La négligence était devenue courante dans les monastères, l’ignorance atteignant des sommets, et l’oisiveté ainsi que la dissipation étaient quotidiennes. Il y avait peu de respect pour les règles et les devoirs, et encore moins d’intérêt pour l’étude et la retraite spirituelle. Une indépendance scandaleuse régnait, où les repas, les jeux et la chasse étaient les activités les plus innocentes de ces religieux, surtout ceux qui étaient à leur tête. Les novices étaient laissés sans formation sérieuse, soumis aux caprices des anciens. La question qui m’a tarrodé l’esprit est quel était ces caprices ? Car la suite est pas mal non plus.
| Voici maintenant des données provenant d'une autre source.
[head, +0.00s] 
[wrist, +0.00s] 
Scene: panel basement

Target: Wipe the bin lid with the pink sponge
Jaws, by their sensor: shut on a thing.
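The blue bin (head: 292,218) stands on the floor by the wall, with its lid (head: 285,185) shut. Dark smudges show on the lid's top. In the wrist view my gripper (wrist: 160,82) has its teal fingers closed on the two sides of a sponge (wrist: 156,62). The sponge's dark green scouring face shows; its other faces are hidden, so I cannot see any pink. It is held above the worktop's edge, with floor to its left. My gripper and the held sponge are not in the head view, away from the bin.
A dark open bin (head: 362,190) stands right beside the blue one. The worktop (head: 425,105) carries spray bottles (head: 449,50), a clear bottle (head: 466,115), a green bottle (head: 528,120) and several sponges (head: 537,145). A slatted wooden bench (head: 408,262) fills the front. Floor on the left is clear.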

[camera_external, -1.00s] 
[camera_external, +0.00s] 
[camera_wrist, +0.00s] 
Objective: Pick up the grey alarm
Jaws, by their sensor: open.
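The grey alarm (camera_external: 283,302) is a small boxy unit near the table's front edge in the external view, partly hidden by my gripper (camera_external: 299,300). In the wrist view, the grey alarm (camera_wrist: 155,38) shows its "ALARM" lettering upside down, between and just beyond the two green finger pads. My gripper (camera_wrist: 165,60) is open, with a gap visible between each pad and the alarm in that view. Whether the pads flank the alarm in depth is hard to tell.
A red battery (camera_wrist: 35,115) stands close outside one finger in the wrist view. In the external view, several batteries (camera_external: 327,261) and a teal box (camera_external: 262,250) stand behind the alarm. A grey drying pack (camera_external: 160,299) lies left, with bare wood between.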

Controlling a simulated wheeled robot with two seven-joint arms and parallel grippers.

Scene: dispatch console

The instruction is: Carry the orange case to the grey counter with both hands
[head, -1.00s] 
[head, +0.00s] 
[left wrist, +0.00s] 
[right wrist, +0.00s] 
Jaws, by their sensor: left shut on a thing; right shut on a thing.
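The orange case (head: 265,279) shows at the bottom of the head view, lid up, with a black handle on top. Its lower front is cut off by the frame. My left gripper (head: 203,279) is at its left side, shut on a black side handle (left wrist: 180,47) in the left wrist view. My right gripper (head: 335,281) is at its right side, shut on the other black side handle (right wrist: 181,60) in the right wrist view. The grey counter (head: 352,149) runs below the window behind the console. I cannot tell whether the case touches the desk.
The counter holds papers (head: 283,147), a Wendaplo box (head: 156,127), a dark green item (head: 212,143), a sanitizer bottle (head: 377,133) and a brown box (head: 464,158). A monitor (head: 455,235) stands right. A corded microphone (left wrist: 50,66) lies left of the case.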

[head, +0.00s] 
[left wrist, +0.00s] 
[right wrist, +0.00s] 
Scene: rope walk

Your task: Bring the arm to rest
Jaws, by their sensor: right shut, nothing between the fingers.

Les moines de Saint-Vanne ne se contentaient pas de se divertir entre eux à l’intérieur du monastère et dans quelques maisons à l’extérieur. Ils attiraient également de jeunes oisifs dans la cour du couvent pour jouer publiquement avec eux (je laisse à chacun d’interpréter ce jeux comme il lui conviendra, car il n’est pas précisé ce qu’ils faisaient avec ces jeunes gens ou même entre eux, mais je doute qu’ils jouaient au foot ou au monopoly). De plus, des femmes entraient dans le jardin et même dans le chœur du monastère, ce qui était considéré comme scandaleux à l’époque. Ces comportements montrent un relâchement moral et un manque de discipline parmi les moines, qui préféraient les plaisirs mondains et charnels à leurs devoirs spirituels.
Au XVIe siècle, les études dans l'abbaye de Saint-Vanne étaient presque abandonnées. Le prieur de l'abbaye, responsable de la gestion quotidienne et du bien-être spirituel des moines, souhaitait pourtant offrir une éducation à Didier de la Cour, un novice qui souhaitait devenir lui même moine bénédictain, ainsi qu'aux autres jeunes moines en formation. Cependant, il ne trouva aucun professeur de niveau quatrième au sein de l'abbaye. Le niveau quatrième de l’époque était un niveau supérieur pour les étudiants.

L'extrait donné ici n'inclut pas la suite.